The workplace holds the key to enormous productivity boost, claims study 0

morgan-lovell-thoughtworks-workplaceCompanies could boost their productivity by between 1 and 3.5 per cent, adding as much as £70 billion to the UK economy, by focusing on how the workplace might be used to generate revenue, instead of regarding them simply as a cost to be managed. That is according to the newly published The Workplace Advantage report from The Stoddart Review based on a meta-analysis of 200 studies by workplace expert Dr Nigel Oseland.  Taking a new approach to how space is used to help employees to be productive and changing who is responsible for the decisions is the first step. The Review, a collaboration between business leaders and workplace experts, found that only a little over a half (53 percent) of the UK’s office workers can say their workplace enables them to be productive. For the rest, a workplace that’s unproductive is also affecting their pride in the company, its image and culture. It found that too many businesses are prioritising filling up their offices with people rather than asking themselves ‘what will make their staff productive’. As a result, as many as 70 percent say their office is too noisy and they are disappointed by the lack of different types of workspace including communal areas and break-out zones.

James Sutton, Executive Director, British Institute of Facilities Management, one of the Review’s founders said, “Raising productivity levels is essential to deliver stronger economic growth. Those leading the Review were reminded time and again that the purpose of the workplace is to make employees as effective as they can be. But the Review also saw that when workplace is hardwired into an organisation’s purpose, values and brand, it drives pride and engagement and unlocks discretionary effort.”

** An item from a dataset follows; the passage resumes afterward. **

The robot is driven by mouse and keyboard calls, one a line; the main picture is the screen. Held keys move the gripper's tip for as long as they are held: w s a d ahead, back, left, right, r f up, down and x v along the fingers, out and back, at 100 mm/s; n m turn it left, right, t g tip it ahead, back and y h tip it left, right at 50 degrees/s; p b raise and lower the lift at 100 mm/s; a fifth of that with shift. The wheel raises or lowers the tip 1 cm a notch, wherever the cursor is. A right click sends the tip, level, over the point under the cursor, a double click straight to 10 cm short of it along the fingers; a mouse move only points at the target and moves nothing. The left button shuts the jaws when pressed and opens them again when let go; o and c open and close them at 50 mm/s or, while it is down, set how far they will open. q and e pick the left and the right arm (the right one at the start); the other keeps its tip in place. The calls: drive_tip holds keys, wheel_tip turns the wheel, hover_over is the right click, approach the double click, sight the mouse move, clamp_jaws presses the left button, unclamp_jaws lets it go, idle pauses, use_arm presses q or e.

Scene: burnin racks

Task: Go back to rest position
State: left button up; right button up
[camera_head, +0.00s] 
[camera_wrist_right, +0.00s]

The Stoddart Review has discovered a blueprint for how to unlock the productivity boost. It found that smarter businesses in the top quartile of the The Leesman Index displayed a marked tendency to:

  1. Think about the workplace in terms of its value to the business rather than cost – linking it back to the productivity and profitability of their business
  2. Measure the impact that workspace has on their people and their outputs
  3. Make the workplace a regular part of the board agenda and re-orientate responsibilities toward the CEO and HR Director, rather than the CFO
  4. Include places to meet informally, relax and work in different ways – whether in teams, small groups or alone
  5. Review relevance and make regular changes to office configuration, and continually assess its effectiveness, rather than time all changes with lease events like renewals
  6. Use their workplace to build community and brand affinity

The Review was conducted through qualitative interviews with business leaders, property industry experts and academics, and is anchored in data from more than 200,000 employees in 63 countries.

Polly Plunket-Checkemian, programme director of The Stoddart Review says: “We need British businesses to take note. It is staggering that only half of employees can say their place of work enables them to be productive. The office is still incredibly relevant to us all, not least because nine out of ten people in the corporate environment still work in an office or predominantly in one place. And given the importance of knowledge workers to our economy, attracting them, retaining them and helping them to be productive is critical to UK PLC. Pushing cost savings through occupier density is the enemy of productivity. One of the biggest errors businesses make is thinking in terms of cost per square foot rather than revenue per square foot. They don’t recognise the importance of creating a variety of spaces to meet different needs or social infrastructure. It’s the difference between fitting people into a space, rather than creating places to fit the people”.